The policy would also jettison penalties under the vehicle emissions standard, drop tax cuts for electric vehicles, oppose offshore wind and develop a new code of conduct for renewable developers to ensure projects have community support.
The Liberals would encourage investment in low-emission technologies by broadening the investment mandate of the Clean Energy Finance Corporation and the Australian Renewable Energy Agency. This would see the agencies allocate taxpayer support for carbon capture and storage, small modular nuclear reactors, soil carbon biofuels, batteries, artificial intelligence to manage the electricity grid, blue hydrogen and low-emission manufacturing.
Climate policy experts argue it is incompatible with the Paris accord for a national government to reduce its emissions-reduction targets, with the text of the international agreement saying countries can adjust commitments “with a view to enhancing its level of ambition”.
This is magic pudding economics. It is allegedly going to simultaneously:
- Stick to net zero while doing the opposite.
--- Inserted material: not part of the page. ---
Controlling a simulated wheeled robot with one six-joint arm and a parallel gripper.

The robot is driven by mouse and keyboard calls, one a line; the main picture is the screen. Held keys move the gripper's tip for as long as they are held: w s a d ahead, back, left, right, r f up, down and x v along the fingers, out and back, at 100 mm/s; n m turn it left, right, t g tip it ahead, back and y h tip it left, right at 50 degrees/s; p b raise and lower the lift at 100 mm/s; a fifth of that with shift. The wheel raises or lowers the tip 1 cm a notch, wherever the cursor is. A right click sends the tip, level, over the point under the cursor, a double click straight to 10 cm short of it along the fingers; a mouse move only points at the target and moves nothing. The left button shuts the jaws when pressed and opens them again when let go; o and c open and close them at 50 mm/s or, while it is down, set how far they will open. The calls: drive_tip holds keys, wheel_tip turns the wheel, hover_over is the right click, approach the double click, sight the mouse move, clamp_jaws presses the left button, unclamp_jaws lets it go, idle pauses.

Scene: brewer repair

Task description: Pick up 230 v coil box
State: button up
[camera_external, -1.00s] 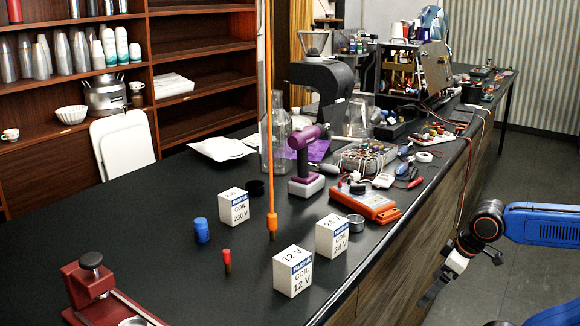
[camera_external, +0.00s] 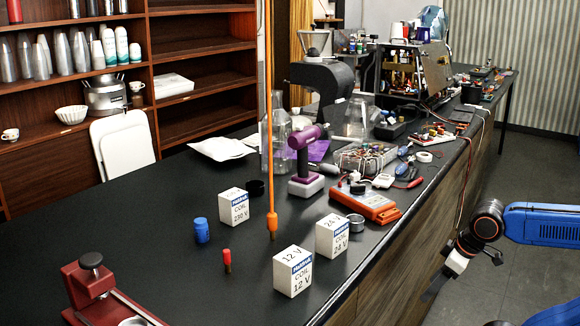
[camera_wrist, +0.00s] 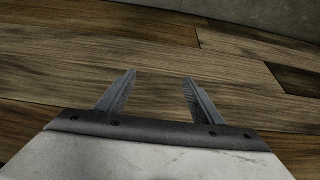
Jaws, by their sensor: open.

- Meet treaty obligations while trashing them.
- Decarbonise by using more coal.
- Use various renewable regulatory mechanisms to boost fossil fuel usage.
- Be technology neutral while privileging fossil fuels.
- Embrace markets while subsidising everything.
- Reserve gas to cheapen the price while increasing expensive production.
There is no policy focus. No carbon plan. No technological plan. No way to recognise international obligations.
This is openly a party room compromise between warring factions, not an energy policy.
I can’t even tell if it will lower prices—it’s stated only objective—or how it might do so, because it is such a mess of contradictions.
This LNP was smashed at the last election largely owing to the return of Donald Trump.
Yet here it is embracing the worst of his policies (while leaving the super popular features, such as lower immigration, off the table).
This unsellable tripe is two things.
First, it is a halfway house on the way to a new conservative leader who fully rejects climate change mitigation.
Second, it is handing Labor permanent power as Teals take LNP seats nationwide.